Mayor Kirk Caldwell said most city services won't be impacted by Tropical Storm Olivia. (Image: Hawaii News Now) Mayor Kirk Caldwell said most city services won't be impacted by Tropical Storm Olivia. (Image: Hawaii News Now)
HONOLULU (HawaiiNewsNow) -

The city is ramping up emergency operations as Olivia nears, but most services will remain up and running Wednesday.

Mayor Kirk Caldwell said the emergency operations center will be fully activated Wednesday, when the most severe impacts of Olivia are expected to be felt.

And he said while Oahu is slated to see heavy rains and brisk winds, the island isn't expected to get the worst of the tropical storm.

Because of that, city offices will remain open Wednesday, city buses will run as scheduled and trash will be picked up.

That is, unless the winds are stronger than 40 mph or if torrential rains trigger severe flooding.

The city is also opening eight emergency shelters to accommodate the homeless and those who don't feel safe staying in their homes. 


The city's information hotline will go live Tuesday at 6 p.m. at 768-CITY (2489). 

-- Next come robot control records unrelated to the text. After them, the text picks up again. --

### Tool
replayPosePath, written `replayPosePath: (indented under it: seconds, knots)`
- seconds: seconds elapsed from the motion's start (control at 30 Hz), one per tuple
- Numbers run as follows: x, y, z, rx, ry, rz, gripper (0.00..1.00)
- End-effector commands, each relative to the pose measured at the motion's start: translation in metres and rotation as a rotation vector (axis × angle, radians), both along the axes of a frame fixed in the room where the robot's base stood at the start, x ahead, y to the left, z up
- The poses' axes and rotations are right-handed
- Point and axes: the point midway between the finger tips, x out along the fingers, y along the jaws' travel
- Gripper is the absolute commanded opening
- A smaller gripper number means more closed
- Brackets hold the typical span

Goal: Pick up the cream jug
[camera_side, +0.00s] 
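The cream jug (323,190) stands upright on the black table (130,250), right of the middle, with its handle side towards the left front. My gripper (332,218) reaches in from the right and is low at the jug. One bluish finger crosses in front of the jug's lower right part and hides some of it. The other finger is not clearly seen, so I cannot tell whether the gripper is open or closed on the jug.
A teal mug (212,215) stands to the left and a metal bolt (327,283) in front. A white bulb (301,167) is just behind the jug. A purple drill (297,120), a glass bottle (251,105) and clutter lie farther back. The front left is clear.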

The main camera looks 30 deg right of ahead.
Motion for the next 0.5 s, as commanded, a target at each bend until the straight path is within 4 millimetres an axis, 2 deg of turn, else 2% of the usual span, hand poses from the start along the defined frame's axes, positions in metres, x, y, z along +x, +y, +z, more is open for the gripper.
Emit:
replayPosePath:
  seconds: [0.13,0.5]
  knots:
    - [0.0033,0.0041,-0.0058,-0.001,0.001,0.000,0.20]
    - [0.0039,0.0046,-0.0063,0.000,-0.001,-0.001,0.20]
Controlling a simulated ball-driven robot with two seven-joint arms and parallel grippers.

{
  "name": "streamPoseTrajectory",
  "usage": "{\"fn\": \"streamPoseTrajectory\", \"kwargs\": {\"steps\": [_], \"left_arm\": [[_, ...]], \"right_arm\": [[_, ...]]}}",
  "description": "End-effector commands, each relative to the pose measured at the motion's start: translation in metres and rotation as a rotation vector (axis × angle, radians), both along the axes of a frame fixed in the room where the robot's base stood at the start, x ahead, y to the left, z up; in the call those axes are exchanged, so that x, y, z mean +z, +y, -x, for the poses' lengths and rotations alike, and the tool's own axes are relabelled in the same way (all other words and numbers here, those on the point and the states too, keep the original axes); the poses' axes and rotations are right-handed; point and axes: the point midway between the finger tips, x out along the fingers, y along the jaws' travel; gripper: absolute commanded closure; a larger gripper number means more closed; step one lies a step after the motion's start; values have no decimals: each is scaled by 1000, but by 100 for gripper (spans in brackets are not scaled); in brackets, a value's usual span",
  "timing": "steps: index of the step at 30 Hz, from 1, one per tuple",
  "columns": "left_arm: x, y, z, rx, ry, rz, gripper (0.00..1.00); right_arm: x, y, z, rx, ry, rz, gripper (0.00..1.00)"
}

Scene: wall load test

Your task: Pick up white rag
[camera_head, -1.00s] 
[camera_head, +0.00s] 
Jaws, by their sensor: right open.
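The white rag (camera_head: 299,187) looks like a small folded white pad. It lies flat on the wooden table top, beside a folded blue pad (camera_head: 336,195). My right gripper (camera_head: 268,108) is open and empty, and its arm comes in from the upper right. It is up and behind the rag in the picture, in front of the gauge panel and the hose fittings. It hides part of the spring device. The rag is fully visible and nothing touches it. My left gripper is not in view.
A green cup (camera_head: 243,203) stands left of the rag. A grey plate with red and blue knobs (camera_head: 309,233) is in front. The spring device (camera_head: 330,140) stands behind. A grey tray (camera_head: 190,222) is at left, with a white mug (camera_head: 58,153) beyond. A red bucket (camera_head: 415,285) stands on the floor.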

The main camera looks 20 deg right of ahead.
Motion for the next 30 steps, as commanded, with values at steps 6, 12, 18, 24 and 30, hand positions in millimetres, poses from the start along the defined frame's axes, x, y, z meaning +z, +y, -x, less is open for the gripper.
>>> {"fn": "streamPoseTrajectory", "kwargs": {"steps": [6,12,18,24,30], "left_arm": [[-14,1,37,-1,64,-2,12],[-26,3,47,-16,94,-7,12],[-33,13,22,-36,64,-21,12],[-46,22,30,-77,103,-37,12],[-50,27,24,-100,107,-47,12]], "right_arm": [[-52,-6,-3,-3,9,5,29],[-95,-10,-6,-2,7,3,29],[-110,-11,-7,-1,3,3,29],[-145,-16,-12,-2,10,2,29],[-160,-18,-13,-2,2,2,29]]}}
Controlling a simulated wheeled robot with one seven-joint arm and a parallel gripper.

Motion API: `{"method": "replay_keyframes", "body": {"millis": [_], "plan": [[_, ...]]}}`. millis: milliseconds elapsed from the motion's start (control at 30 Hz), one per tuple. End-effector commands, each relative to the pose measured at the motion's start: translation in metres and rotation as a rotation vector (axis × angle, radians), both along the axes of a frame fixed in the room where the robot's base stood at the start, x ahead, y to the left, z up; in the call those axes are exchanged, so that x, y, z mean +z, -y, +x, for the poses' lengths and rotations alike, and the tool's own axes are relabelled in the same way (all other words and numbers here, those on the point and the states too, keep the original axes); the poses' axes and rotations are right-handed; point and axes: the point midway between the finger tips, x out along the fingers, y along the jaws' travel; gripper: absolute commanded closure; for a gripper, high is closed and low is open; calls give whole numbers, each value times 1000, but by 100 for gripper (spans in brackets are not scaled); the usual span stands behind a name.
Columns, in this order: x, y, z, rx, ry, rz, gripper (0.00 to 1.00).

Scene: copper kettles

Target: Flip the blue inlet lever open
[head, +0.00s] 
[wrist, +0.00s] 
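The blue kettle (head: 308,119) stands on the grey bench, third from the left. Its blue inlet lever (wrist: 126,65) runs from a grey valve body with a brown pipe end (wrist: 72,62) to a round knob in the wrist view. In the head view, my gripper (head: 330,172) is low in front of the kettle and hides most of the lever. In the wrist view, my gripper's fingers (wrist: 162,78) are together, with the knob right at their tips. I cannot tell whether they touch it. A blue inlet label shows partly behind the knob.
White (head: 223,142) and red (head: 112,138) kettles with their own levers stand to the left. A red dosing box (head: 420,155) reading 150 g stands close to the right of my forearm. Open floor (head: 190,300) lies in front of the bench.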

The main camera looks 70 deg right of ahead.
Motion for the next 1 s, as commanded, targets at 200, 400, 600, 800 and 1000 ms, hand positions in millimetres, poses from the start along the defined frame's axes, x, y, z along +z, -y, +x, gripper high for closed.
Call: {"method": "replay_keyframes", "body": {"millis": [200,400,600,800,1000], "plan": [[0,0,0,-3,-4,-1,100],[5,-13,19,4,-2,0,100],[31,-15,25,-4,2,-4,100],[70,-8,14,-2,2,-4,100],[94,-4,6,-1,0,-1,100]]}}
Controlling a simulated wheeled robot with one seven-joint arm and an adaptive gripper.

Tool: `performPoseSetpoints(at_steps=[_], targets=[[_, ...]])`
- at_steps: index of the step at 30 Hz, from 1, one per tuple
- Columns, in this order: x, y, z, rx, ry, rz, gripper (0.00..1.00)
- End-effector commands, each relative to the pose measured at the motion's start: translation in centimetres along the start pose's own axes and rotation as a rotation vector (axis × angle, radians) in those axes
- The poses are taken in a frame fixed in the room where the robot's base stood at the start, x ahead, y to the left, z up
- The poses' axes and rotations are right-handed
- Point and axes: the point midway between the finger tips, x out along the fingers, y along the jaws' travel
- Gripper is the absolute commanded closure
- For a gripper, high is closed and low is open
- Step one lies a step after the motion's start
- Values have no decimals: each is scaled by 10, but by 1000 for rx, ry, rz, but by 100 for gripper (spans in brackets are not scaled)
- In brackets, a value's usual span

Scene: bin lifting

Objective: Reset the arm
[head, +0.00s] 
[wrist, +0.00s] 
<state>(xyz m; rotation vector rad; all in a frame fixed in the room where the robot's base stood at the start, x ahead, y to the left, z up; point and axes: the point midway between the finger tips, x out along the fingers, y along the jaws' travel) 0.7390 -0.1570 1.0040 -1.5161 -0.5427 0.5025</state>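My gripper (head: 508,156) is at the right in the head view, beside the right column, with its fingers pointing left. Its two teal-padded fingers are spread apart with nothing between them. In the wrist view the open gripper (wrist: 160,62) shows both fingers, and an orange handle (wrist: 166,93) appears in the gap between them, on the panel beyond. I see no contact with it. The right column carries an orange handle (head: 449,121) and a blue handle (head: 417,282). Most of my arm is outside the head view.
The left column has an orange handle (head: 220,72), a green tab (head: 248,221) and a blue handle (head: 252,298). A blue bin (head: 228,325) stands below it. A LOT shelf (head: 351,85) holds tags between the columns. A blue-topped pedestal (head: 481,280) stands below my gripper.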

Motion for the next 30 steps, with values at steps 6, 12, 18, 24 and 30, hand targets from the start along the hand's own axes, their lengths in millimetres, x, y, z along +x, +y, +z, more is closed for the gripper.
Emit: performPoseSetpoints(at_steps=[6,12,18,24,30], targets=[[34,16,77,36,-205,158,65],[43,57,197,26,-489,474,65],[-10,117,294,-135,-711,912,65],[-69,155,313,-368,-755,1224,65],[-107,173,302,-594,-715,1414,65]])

Caldwell said service providers have been reaching out to ensure people living on the streets will be safe during the storm. 

And in advance of the storm, city crews cleared a number of streams in hopes of preventing flooding. 

Meanwhile, the state is also stressing vigilance as the storm nears.

All public schools in Maui County will be closed Wednesday, while all other public schools in the state are slated to remain open.

The education department says it will reassess the possibility of more closures after the National Weather Service's 5 a.m. update Wednesday. 

Some Oahu parents are hoping the schools will be more proactive with Olivia to give them better piece of mind. 

"All storms require the utmost precaution whether it is a small one or a big one," said parent Andrena Fesili. "When (DOE) closed the schools for Hurricane Lane, I was safe knowing that when I was at work because I needed to be there, my children were home safe where I know where they were the whole time." 

This story will be updated. 

Copyright 2018 Hawaii News Now. All rights reserved.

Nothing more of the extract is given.